Selain tanda-tanda yang umum
tersebut, beberapa saksi mata melihat tanda-tanda tsunami lainnya. Beberapa
tanda tersebut adalah:
a.
Hewan-hewan terutama burung laut yang ada di sekitarnya
panic dan ikan-ikan yang ada di laut tampak melakukan ‘migrasi’ secara
besar-besaran.
b.
Terbentuknya awan vertikal di atas permukaan laut.
c.
Gelombang air laut yang ada terlihat lebih besar dan
lebih tinggi dari biasanya.
2.5
Tahap Pra Bencana
Pada tahap pra bencana ini meliputi
dua keadaan yaitu :
a.
Situasi tidak terjadi bencana
Situasi tidak ada potensi bencana
yaitu kondisi suatu wilayah yang berdasarkan analisis kerawanan bencana pada
periode waktu tertentu tidak menghadapi ancaman bencana yang nyata.
Penyelenggaraan penanggulangan
bencana dalam situasi tidak terjadi bencana meliputi :
1)
perencanaan penanggulangan bencana;
2)
pengurangan risiko bencana;
3)
pencegahan;
4)
pemaduan dalam perencanaan pembangunan;
5)
persyaratan analisis risiko bencana;
6)
pelaksanaan dan penegakan rencana tata ruang;
7)
pendidikan dan pelatihan; dan
8)
persyaratan standar teknis penanggulangan bencana.
b.
Kegiatan pra
bencana pada daerah potensi bencana
Pada situasi ini perlu adanya
kegiatan-kegiatan kesiapsiagaan, peringatan dini dan mitigasi bencana dalam
penanggulangan bencana.
1)
Kesiapsiagaan
Kesiapsiagaan merupakan salah satu bagian dari proses
manajemen bencana dan di dalam konsep pengelolaan bencana yang berkembang saat
ini, peningkatan kesiapsiagaan merupakan salah satu elemen penting dari
kegiatan pengurangan risiko bencana yang bersifat pro-aktif, sebelum terjadinya
bencana.
Kesiapsiagaan adalah serangkaian kegiatan yang
dilakukan untuk mengantisipasi bencana melalui pengorganisasian serta melalui
langkah yang tepat guna dan berdaya guna (UU RI No.24 Tahun 2007).
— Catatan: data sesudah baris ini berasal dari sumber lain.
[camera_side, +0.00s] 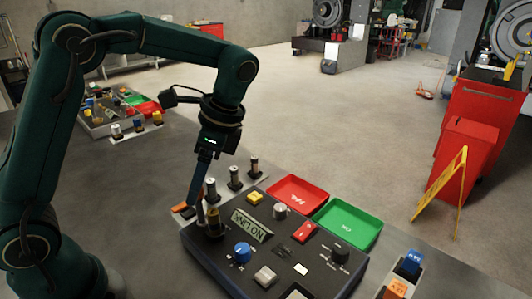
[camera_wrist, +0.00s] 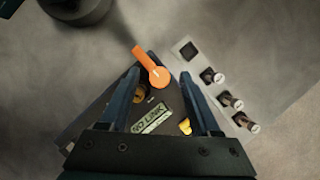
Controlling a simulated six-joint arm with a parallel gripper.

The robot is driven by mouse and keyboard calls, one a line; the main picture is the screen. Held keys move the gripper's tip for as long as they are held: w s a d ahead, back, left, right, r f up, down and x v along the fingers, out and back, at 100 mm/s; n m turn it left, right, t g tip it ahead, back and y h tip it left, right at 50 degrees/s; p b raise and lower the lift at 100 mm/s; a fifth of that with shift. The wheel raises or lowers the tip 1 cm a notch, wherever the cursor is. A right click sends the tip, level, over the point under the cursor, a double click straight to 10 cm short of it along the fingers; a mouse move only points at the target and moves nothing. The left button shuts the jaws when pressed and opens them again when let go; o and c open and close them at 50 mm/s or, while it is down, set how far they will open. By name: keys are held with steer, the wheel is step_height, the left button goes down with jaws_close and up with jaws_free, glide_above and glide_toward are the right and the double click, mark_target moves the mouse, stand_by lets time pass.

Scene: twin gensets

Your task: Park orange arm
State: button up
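The orange arm (camera_wrist: 150,65) is a lever with a round pivot end at the corner of the dark control box (camera_wrist: 106,122). In the wrist view it lies between my gripper's (camera_wrist: 161,72) two fingertips, pointing up and left, with gaps at both sides. In the side view, my gripper (camera_side: 194,202) reaches down to the near-left corner of the control box (camera_side: 210,262); only a little of the orange arm (camera_side: 180,207) shows behind the fingers. The fingers are apart and hold nothing. I cannot tell whether they touch the arm.
The box carries a blue knob (camera_side: 243,252), a black knob (camera_side: 341,254), a "NO LINK" display (camera_side: 251,225) and several buttons. Red (camera_side: 298,193) and green (camera_side: 347,224) trays lie behind it. Several cylindrical plugs (camera_side: 235,177) stand in a row beside it. A second panel (camera_side: 112,113) sits farther back.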

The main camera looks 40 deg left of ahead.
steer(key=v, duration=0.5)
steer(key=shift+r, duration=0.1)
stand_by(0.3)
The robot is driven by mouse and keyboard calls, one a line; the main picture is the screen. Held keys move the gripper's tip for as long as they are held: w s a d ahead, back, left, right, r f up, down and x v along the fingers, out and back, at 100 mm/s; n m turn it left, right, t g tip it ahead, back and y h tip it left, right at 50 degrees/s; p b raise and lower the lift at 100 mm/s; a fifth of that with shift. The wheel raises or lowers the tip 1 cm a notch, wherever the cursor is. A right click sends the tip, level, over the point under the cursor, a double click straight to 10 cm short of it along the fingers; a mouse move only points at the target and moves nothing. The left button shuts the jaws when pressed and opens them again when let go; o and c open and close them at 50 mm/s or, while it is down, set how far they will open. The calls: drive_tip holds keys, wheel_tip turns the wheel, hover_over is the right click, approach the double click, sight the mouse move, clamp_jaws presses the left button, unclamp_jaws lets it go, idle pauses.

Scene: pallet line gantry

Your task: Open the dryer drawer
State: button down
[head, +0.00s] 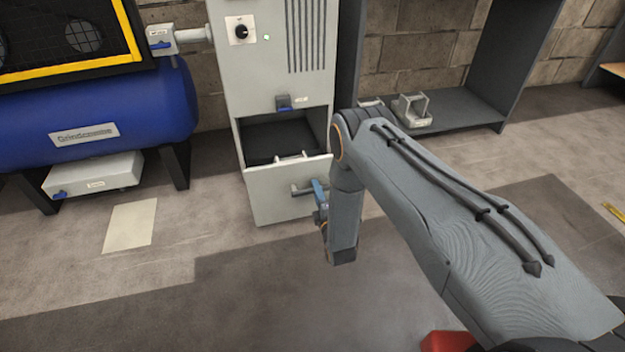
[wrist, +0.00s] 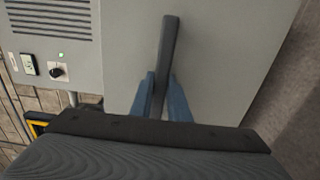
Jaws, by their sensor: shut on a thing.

Sedangkan
Kesiapsiagaan menurut Carter (1991) adalah tindakan-tindakan yang memungkinkan
pemerintahan, organisasi, masyarakat, komunitas, dan individu untuk mampu
menanggapi suatu situasi bencana secara cepat dan tepat guna. Termasuk kedalam
tindakan kesiapsiagaan adalah penyusunan rencana penanggulangan bencana,
pemeliharan dan pelatihan personil.
Kesiapsiagaan adalah upaya yang dilaksanakan
untuk mengantisipasi kemungkinan terjadinya bencana guna menghindari jatuhnya
korban jiwa, kerugian harta benda, dan berubahnya tata kehidupan masyarakat.
Sebaiknya suatu kabupaten kota melakukan kesiapsiagaan.
Kesiapsiagaan menghadapi bencana adalah suatu
kondisi suatu masyarakat yang baik secara individu maupun kelompok yang
memiliki kemampuan secara fisik dan psikis dalam menghadapi bencana.
Kesiapsiagaan merupakan bagian yang tak terpisahkan dari manajemen bencana
secara terpadu. Kesiapsiagaan adalah bentuk apabila suatu saat terjadi bencana
dan apabila masih lama akan terjadi, maka cara yang terbaik adalah menghindari
resiko yang akan terjadi, tempat tinggal, seperti jauh dari jangkauan banjir.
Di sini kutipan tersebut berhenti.